Sans doute trouve-t-on en librairie, à Moscou, des ouvrages de maréchaux et généraux qui décrivent leurs batailles. On a même prétendu que depuis la défaite de son ” groupe antiparti “, M. Kaganovitch fréquentait assidûment les bibliothèques pour rassembler les documents nécessaires à la confection de ses souvenirs. Mais le temps n’est pas encore venu où les vaincus d’un combat politique peuvent présenter leurs manuscrits à une maison d’édition. Si M. Kaganovitch écrit, c’est à l’intention des services du comité central ou des archives de l’institut d’histoire.

M. Mikoyan, lui, rédige et publie les bonnes feuilles de son œuvre dans la revue ” Younost “, cette même revue qui au moment du 23e congrès avait été, tout comme ” Novy Mir “, vertement critiquée par les conservateurs. La ” Literatournaya Gazeta ” reproduit avec l’autorisation de l’auteur et de la revue, précise-t-elle, un extrait de ce chapitre où M. Mikoyan y décrit une mission de pacification qu’il accomplit en janvier 1923, à Tchétchène, en compagnie de Vorochilov C’est une page édifiante. Les délégués du comité central réussirent à gagner à la cause soviétique un chef spirituel qui s’était révolté contre Lénine parce que le tsar avait envoyé son père en exil.

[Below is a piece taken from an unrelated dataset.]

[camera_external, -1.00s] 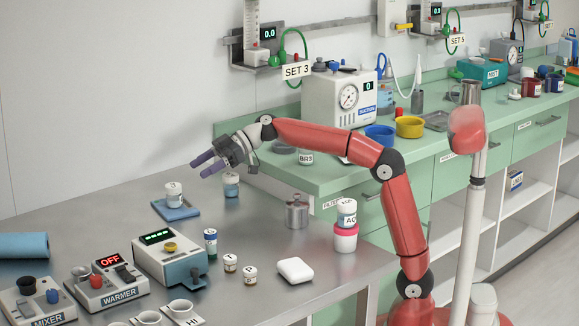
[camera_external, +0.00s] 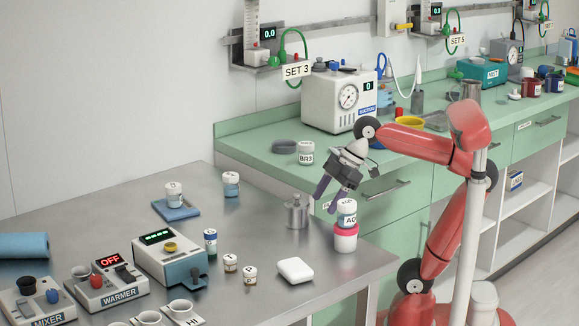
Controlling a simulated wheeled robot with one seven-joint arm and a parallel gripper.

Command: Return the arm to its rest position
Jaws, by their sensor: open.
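My gripper (camera_external: 325,201) is open with nothing between its purple fingers. It points down and to the left, in front of the green counter's edge. In the picture it is just above and left of a white jar with a blue label marked AQ (camera_external: 347,213), which sits on a pink and white container (camera_external: 345,237). I cannot tell whether a fingertip is clear of the jar. My red arm is folded back toward its column at the right.
A metal canister (camera_external: 297,212) stands left of my gripper on the steel table (camera_external: 275,245). A white jar (camera_external: 174,192) stands on a blue pad. The warmer (camera_external: 107,286) and several small bottles are nearer the front. A BR3 jar (camera_external: 306,153) and a gauge box (camera_external: 335,100) stand on the counter.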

Nous lui avons expliqué, conclut le mémorialiste, que le gouvernement soviétique n’était pas responsable des actes de l’ancien gouvernement. ” A la fin de l’entretien le rebelle fut nommé membre du comité de la République à laquelle il appartenait.

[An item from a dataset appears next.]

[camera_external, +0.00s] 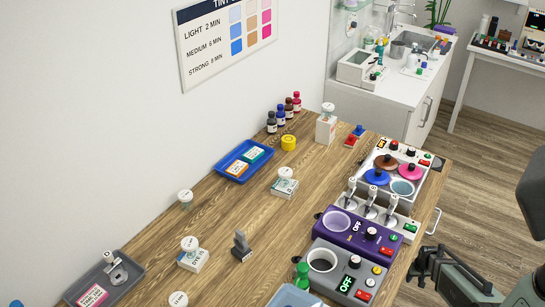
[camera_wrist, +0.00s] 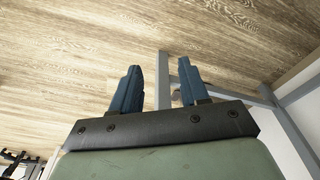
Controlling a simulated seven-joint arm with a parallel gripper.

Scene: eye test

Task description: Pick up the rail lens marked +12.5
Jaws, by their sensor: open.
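I cannot make out a rail lens marked +12.5 in either view, and no such marking can be read. My gripper (camera_external: 450,283) is at the lower right of the external view, off the right side of the wooden table (camera_external: 215,215) and apart from everything on it. In the wrist view my gripper (camera_wrist: 159,78) shows two blue fingers spread apart with nothing between them. Wood-look floor lies beyond them.
A grey tray (camera_external: 131,285) holds a pink-labelled card and a grey ring-shaped piece. A blue tray (camera_external: 229,158) holds cards. A grey stepped stand (camera_external: 241,246), white-lidded jars and a purple device (camera_external: 350,238) stand on the table. A white counter (camera_external: 400,90) is behind.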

On veut espérer que M. Mikoyan apportera des révélations plus intéressantes dans son ouvrage. N’est-il pas le seul des dirigeants soviétiques qui ait participé au pouvoir sous Lénine, Staline, Khrouchtchev, Brejnev et Kossyguine ? Il connut une longévité politique exceptionnelle parce qu’il pratiquait à merveille la discrétion. Il se faisait envoyer en voyages d’études à l’étranger quand la terreur frappait le sommet du parti, puis après avoir, le premier, critiqué les livres de Staline, il laissait à M. Khrouchtchev le soin d’instruire le procès intenté à l’ancien dictateur. L’écrivain sera-t-il aussi prudent que le fut le politicien ?

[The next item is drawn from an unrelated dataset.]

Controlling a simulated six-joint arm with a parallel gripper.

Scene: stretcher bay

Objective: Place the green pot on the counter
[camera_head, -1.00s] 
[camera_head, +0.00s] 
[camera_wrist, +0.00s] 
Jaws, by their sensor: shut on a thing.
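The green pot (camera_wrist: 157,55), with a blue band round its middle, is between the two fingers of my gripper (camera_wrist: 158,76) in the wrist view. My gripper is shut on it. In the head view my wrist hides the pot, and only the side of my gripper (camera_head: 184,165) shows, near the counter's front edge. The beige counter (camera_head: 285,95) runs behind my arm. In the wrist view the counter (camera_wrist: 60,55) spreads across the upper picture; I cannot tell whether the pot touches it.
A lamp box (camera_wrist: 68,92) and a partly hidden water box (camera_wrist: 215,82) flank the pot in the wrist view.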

Pourtant c’est à lui aussi que pourrait s’adresser la requête que faisait en février 1956 M. ” K ” au maréchal Vorochilov, avec il est vrai une pointe de malignité puisque l’interpelé s’opposait à la déstalinisation : ” Que Clément Vorochilov, notre cher ami, trouve le courage nécessaire et qu’il écrive la vérité sur Staline ; après tout il sait comment Staline s’est ” battu “. Il sera difficile au camarade Vorochilov d’entreprendre ce travail, mais il serait bon qu’il le fît. Chacun s’en féliciterait le peuple comme le parti. Même ses petits-fils l’en remercieraient. ”

M. Mikoyan nous donnera-t-il l’occasion de lui dire merci ?

BERNARD FÉRON.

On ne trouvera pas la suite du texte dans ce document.